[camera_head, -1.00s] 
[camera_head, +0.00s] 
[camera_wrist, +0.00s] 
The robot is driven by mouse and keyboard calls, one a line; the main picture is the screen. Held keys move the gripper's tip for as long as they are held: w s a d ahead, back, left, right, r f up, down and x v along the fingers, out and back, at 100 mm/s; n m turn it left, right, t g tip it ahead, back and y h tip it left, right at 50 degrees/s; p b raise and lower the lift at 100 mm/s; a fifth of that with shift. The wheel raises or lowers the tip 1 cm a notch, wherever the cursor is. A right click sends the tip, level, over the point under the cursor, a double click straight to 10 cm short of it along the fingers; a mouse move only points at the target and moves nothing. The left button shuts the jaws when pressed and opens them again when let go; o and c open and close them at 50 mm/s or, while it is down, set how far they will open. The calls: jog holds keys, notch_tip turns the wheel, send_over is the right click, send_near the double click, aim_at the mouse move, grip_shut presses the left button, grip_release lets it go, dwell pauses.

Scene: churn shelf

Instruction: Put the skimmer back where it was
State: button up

_ _ _ _ _

** Direction **
Transcribe every line of the data, exactly as it stands.

** Answer to the exercise **
[camera_head, -1.00s] 
[camera_head, +0.00s] 
[camera_wrist, +0.00s] 
The robot is driven by mouse and keyboard calls, one a line; the main picture is the screen. Held keys move the gripper's tip for as long as they are held: w s a d ahead, back, left, right, r f up, down and x v along the fingers, out and back, at 100 mm/s; n m turn it left, right, t g tip it ahead, back and y h tip it left, right at 50 degrees/s; p b raise and lower the lift at 100 mm/s; a fifth of that with shift. The wheel raises or lowers the tip 1 cm a notch, wherever the cursor is. A right click sends the tip, level, over the point under the cursor, a double click straight to 10 cm short of it along the fingers; a mouse move only points at the target and moves nothing. The left button shuts the jaws when pressed and opens them again when let go; o and c open and close them at 50 mm/s or, while it is down, set how far they will open. The calls: jog holds keys, notch_tip turns the wheel, send_over is the right click, send_near the double click, aim_at the mouse move, grip_shut presses the left button, grip_release lets it go, dwell pauses.

Scene: churn shelf

Instruction: Put the skimmer back where it was
State: button up

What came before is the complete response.